Some of the blame unfortunately has to go to gearing a crucial aspect of the show around such a young character/actor. I want to be diplomatic about this because it’s clearly not the kid’s fault, and it’s not like he’s been a drain on the show the way that, say, the Sheriff’s kid on Walking Dead was back when I watched that show (I also refuse to remember that kid’s name). But when you are trying to establish dramatic and emotional stakes in the story, you need characters to respond to things in a believable way. And unfortunately the bulk of this episode’s pathos needed to revolve around Zack and what he sees and learns about the vampire epidemic and it is simply not there in either writing or performance. At best the kid seems mildly put-off by the fact that his Mom’s boyfriend sprouted a tentacle and tried to kill him, followed by watching his Dad brutally murder said boyfriend with a shovel (which, again, awesome). People say things to and about Zack, but it all feels disconnected and abstract, not like actual people going through a traumatic experience.
Or look at the scene where Dutch confesses to Setrakian about her role in breaking the Internet on behalf of Stoneheart. Setrakian had earlier delivered a speech about the sort of people who might help out The Master, and later she, with zero in-scene prompting, tells him about what she did. She looks sad, he looks mad, the show cuts to something else.
Same goes for Eph and Nora disposing of Asshole’s body, feeling sad about Jim being dead, and then having sex. Again, there’s a way in which that progression makes sense on the page, but there’s no urgency or heat to anything that happens. Eph is pondering emotions, meanwhile, HIS SON IS BEING TAKEN THROUGH A VAMPIRE INFESTED CITY AND THE PEOPLE CHARGED WITH PROTECTING HIM ARE PROVEN TO BE UNEMOTIONAL AND VIOLENTLY UNSTABLE AND ALSO, OH YEAH, THE VAMPIRES ARE SPECIFICALLY TRYING TO KILL ALL OF THEM. Maybe that demands some attention, you know? This should be a big deal. And yet no one’s pulse rises above normal throughout the entire episode.
Even the scare sequences feel out of whack. Gus being trapped in the back of a police-transport van with a rapidly-transforming vampire should be an all-timer of mounting tension (and maybe would have been in the hands of one of the show’s other directors) but instead it just sort of happens and then it stops happening and then the show cuts to something else. Noticing a trend?
It’s not like the episode was some kind of wasteland of quality. There was some nice dark humor evoked from the death of a character that no one liked or knew, and the show continues to be a visual feast and endless resource for amusing/horrifying sequences of gore and mayhem. And I thought the performances were strong across the board. Stoll and Maestro made sure that their grief over Jim registered, while both David Bradley and Kevin Durand did excellent work evoking the emotions that Setrakian and Fet submerge in order to survive, but feel all the same.

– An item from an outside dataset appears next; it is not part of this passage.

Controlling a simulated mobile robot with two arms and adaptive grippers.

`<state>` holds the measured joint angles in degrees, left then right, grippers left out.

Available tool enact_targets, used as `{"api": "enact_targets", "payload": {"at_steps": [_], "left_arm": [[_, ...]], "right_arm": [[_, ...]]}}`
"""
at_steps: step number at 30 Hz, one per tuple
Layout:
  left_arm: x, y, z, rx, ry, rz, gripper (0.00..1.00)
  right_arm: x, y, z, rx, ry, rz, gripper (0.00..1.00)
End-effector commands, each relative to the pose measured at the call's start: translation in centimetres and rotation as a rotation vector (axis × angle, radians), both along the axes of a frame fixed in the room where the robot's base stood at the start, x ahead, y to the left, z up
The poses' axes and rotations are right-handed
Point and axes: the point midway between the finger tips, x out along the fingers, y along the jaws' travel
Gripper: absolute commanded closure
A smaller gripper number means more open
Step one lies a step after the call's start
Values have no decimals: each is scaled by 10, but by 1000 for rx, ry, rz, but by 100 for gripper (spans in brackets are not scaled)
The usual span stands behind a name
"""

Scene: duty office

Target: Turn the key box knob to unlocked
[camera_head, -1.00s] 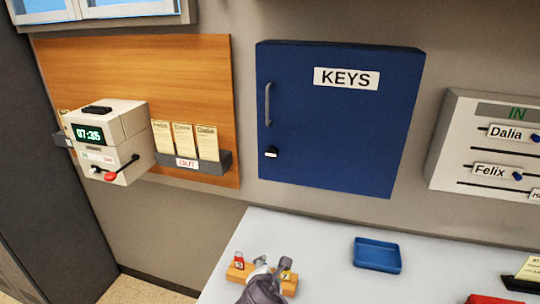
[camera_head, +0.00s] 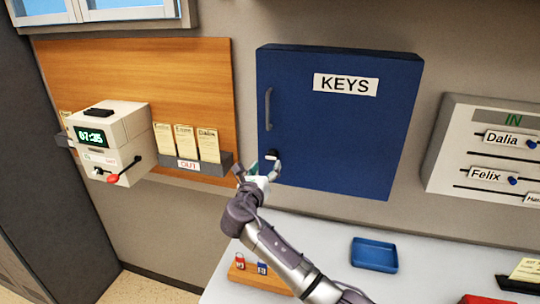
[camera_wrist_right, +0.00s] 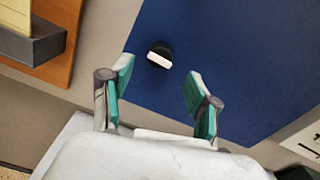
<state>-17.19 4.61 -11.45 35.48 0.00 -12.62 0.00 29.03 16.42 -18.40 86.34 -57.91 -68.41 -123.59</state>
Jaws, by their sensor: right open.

The big takeaway that a lot of people will have towards this episode, though, will most likely be this week’s Holocaust flashback. I’ve seen some negativity towards this side of the show online, as if such a story should be off limits for genre material, which strikes me as odd. Do people get offended when Godzilla movies contextualize Hiroshima or Nagasaki through a giant lizard stomping shit? The Strain is a show about the process of evil and the way it echoes through time, so linking vampires to Nazis is not a giant leap to make.
That said, the show has come up curiously empty when trying to flesh out this material. I though the last trip down memory lane did a nice job of thematically linking Setrakian’s cooperation with Eichorst on creating The Master’s coffin with what was happening in the present day. But this episode gives us our longest peek into the past but fails to make any of it relevant to the contemporary storyline.

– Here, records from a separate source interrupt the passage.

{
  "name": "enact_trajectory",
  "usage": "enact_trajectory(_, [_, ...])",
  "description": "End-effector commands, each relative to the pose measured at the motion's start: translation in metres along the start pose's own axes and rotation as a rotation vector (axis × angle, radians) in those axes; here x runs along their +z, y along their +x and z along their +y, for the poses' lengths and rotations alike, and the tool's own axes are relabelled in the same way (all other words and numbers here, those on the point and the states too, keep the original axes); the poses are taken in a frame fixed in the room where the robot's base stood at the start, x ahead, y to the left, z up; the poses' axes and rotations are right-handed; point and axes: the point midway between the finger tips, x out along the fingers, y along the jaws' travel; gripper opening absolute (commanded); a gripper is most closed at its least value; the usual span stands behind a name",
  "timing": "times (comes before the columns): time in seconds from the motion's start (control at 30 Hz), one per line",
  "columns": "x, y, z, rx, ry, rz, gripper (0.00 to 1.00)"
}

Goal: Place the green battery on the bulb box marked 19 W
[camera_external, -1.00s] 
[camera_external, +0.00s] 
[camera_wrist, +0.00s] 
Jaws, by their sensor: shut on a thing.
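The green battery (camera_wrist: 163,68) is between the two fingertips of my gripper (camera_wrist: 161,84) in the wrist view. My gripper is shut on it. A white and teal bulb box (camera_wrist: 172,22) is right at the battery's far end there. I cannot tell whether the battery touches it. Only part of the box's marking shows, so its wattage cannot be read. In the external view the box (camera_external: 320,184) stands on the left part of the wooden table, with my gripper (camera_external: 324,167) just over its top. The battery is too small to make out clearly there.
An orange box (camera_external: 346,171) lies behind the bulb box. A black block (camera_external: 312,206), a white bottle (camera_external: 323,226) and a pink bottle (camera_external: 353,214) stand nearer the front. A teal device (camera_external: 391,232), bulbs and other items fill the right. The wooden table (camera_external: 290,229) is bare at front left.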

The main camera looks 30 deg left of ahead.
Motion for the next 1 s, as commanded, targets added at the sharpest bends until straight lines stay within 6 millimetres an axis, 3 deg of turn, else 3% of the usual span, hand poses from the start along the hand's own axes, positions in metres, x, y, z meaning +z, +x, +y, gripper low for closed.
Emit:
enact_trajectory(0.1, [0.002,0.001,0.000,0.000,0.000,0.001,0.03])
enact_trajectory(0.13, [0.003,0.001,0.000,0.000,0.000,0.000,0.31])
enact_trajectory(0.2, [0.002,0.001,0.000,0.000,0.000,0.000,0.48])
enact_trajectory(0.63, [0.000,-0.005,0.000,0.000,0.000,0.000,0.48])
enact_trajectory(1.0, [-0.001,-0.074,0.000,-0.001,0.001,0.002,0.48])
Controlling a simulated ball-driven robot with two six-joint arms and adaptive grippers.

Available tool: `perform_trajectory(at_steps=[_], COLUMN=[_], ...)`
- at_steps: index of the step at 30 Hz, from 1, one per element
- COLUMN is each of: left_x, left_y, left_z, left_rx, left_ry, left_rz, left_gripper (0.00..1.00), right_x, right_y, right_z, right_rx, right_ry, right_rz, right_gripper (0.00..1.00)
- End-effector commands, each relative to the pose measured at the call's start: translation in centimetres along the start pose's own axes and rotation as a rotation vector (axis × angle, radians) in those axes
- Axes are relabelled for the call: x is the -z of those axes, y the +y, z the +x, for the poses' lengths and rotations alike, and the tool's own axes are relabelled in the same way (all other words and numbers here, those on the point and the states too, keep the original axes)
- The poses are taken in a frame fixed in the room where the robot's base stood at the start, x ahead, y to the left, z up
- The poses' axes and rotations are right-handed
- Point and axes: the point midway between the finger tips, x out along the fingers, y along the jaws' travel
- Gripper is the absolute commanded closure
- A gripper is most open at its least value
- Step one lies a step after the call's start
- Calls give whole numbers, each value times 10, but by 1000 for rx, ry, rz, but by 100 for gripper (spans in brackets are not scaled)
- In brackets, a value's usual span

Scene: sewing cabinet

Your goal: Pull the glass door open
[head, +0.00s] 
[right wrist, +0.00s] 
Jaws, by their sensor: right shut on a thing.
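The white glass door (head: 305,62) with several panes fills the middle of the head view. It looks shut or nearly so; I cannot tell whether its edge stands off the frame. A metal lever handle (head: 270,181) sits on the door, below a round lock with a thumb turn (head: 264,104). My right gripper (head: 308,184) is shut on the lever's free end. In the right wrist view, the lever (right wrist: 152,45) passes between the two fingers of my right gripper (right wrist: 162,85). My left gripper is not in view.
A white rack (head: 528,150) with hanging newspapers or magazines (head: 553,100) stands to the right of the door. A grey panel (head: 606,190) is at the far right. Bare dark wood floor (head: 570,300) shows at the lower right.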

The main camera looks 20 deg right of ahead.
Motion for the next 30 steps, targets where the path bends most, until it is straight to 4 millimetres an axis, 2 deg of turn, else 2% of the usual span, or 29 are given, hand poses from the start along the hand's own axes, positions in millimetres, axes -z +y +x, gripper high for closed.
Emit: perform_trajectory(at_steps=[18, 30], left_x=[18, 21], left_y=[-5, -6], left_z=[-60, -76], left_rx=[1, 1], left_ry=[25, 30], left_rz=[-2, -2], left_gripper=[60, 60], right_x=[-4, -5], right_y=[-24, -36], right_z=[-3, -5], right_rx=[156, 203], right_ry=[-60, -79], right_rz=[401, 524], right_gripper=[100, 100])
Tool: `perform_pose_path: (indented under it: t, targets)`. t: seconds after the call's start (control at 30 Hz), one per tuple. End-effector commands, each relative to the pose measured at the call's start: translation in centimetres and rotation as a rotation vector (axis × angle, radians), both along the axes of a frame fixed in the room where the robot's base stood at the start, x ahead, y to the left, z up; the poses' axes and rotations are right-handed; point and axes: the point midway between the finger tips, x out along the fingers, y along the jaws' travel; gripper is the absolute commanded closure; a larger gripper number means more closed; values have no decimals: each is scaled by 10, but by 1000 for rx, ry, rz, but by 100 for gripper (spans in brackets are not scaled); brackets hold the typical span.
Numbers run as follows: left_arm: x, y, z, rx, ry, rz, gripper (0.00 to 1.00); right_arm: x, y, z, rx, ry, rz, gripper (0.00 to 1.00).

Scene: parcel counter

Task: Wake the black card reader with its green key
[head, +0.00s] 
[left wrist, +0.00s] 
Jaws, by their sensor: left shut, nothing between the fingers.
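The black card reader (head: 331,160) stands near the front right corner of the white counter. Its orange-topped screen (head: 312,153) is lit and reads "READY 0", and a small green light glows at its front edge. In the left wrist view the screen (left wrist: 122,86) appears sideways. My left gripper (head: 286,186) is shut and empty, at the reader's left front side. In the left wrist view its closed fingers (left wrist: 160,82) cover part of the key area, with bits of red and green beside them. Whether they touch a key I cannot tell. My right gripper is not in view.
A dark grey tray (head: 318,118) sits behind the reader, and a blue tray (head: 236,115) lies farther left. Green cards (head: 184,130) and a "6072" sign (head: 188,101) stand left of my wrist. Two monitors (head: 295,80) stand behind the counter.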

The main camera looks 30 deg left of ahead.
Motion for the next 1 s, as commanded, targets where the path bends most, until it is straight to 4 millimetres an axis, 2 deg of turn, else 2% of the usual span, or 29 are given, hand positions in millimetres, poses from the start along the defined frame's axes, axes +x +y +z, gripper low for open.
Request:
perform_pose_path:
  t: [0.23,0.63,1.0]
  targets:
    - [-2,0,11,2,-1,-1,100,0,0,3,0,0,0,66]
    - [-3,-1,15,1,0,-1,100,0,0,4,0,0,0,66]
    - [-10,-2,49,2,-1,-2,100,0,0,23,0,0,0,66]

(MINOR BOOK STUFF: I think this might be a byproduct of the show’s decision to withhold The Master’s backstory until the very end of the season. In the book, the nature of The Master is the very first thing we read, as told by Abraham’s grandmother to him when he was a boy. With that backstory withheld, there’s no sense of myth and memory becoming intertwined, which leaves the Holocaust story feeling so empty and possibly exploitative. I really don’t know what Carlton Cuse is going for by playing that information as a reveal, but he may have fatally crippled that aspect of the story).
So we learn that Abraham’s hands were shattered by The Master as punishment for Abraham’s attempt on his life. We learn that Eichorst left Setrakian to be executed after he saw the destroyed remains of his hands, and that Abraham then fled into the forest when an Allied bombing raid decimated the camp. And we finally see the moment of transformation for Eichorst, as he escapes to The Master’s crypt and weeps at being abandoned. The Master returns, unhoods himself, and then slits Eichorst’s wrist so he, The Master, can release a single worm into Eichorst’s bloodstream.
That final image, Eichorst kneeling in sublimation, The Master towering over him, candles flickering against the backdrop of the earthen tomb, is a powerful and searing visual but, like the rest, of the episode, it doesn’t fucking mean anything. There’s nothing emotional or thematic to tie that sequence to what is happening in modern day to Eichorst or to any other character on the show. It’s a bravura bit of visuals, but without any spark of deeper meaning. Good job on composing that visual, but good luck trying to get any meat out of it.
(It doesn’t help that the final design of The Master is pretty weak sauce. I assume that the showrunners deliberately intended his appearance to rhyme with that of unmasked Eichorst, but it resulted in a been-there, done-that response probably not intended for the scene where we meet the Big Bad.)
And that’s probably the biggest let-down: Guillermo del Toro’s films all work so damn hard to mean something. Listening to him speak about his films is one of the most powerful experiences I’ve had as a film fan, precisely because the man does not let a single frame go to waste. Every image counts. So when a show comes along bearing his name and featuring his work and seems to relegate its stuff to just being… stuff, it stings a bit. I’m fine with The Strain being a black-hearted bit of pulp fun, but the show has already proven that is interested in, and capable of, being much more interesting than that.